La coupe est pleine ? Pas tout à fait car les Inspections rappellent aussi avec gourmandise qu’il n’y a pire actionnaire que l’Etat dans la gestion des affaires d’une entreprise.

Dans ces conditions, s’en remettre à la parole de l’Etat pour garantir un niveau ambitieux de ressources pour le service public constitue au mieux de la naïveté, au pire, de la folie pure.

Et enfin, cerise sur le gâteau, le remplacement de la redevance par la budgétisation pourrait même être inconstitutionnel, en cela qu’il remettrait en cause le pluralisme et l’indépendance des médias.

On peut sans doute être fier d’être des amateurs dans la vie dans certaines occasions, et dans le théâtre, on en connait d’excellents, mais un minimum de rigueur et de sérieux ne saurait nuire dans la conception des politiques publiques.

Bons princes, les inspecteurs formulent une proposition transitoire consistant à prélever une fraction des recettes issues de la TVA pour les affecter au financement de l’audiovisuel public, le temps que des garanties sérieuses soient adoptées par le Parlement pour rendre possible : la création d’une commission indépendante chargée de mesurer les besoins de financement ; l’exemption de l’audiovisuel public de mesures de régulations en cours d’année ; renforcer la pluriannualité du financement des entreprises publiques.

Reprise à la volée par le Gouvernement et la majorité pour se sortir d’une ornière inconfortable, la mesure, quoique moins dévastatrice que la budgétisation stricte, n’en est pas pour autant exempte de défauts.

Remplacer une taxe supposément injuste par la fraction de l’impôt le plus injuste qui soit, la TVA, n’est évidemment pas le moindre d’entre eux mais surtout, n’oublions pas que cette alternative ne serait qu’une mesure temporaire, courant au mieux jusqu’en 2025.

Après cette date, nous reviendrions sans doute à la même problématique qu’aujourd’hui, avec une nuance de taille : la disparition de la redevance aujourd’hui rendrait quasiment impossible le retour demain d’une contribution universelle, plus juste socialement, et plus dynamique.
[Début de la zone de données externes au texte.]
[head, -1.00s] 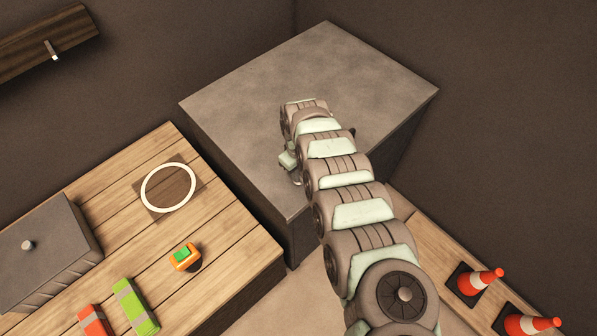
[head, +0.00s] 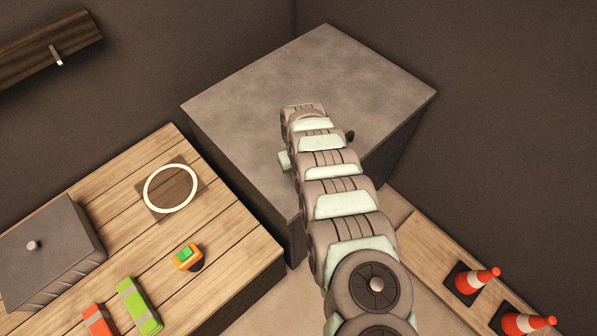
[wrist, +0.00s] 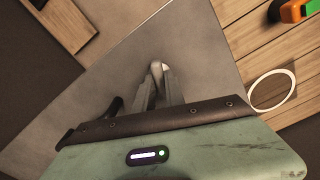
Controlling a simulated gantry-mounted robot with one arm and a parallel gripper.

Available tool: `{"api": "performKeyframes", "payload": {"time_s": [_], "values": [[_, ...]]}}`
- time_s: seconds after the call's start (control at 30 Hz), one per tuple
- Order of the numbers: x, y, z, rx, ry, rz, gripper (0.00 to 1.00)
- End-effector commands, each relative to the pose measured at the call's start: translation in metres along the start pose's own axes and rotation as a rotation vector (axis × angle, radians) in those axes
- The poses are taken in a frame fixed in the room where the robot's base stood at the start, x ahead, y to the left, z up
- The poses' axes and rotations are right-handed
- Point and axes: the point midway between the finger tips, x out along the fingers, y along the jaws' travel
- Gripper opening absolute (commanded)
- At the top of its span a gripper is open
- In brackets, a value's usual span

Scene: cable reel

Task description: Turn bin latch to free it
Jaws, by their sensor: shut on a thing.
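The grey bin (head: 240,105) stands in the middle of the head view, its broad top bare apart from what my arm covers. In the wrist view its grey top (wrist: 95,90) lies under my gripper (wrist: 158,76). The gripper's two fingers are close together on a small pale piece, which looks like the bin latch (wrist: 157,67). Only its rounded end shows between the fingertips; how far it is turned I cannot tell. In the head view my arm hides the fingers and latch. A dark knob-like part (head: 350,135) sticks out right of my arm.
Left is a wooden table with a white ring (head: 171,188), an orange-and-green item (head: 187,257), a grey lidded box (head: 50,253), and green (head: 138,306) and red (head: 99,320) striped pieces.

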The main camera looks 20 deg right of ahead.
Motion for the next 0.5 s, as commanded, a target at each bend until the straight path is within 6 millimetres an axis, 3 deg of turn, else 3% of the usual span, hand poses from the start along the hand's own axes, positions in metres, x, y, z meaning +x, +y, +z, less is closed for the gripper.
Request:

En bref, c’est la rivière sans retour et sans Marilyn Monroe !

Entre sauver le financement de l’audiovisuel public et sauver, envers et contre tout, une mesure électorale et électoraliste, il faut espérer que le camp de la responsabilité saura triompher et adopter la seule attitude qui vaille : le report d’une réforme ni faite ni à faire et le lancement d’une véritable concertation associant les professionnels et les parlementaires pour aboutir à une réforme plus juste plus consensuelle d’un instrument essentiel au financement de l’audiovisuel public soutien de la création française et garant de l'honnêteté de l'information.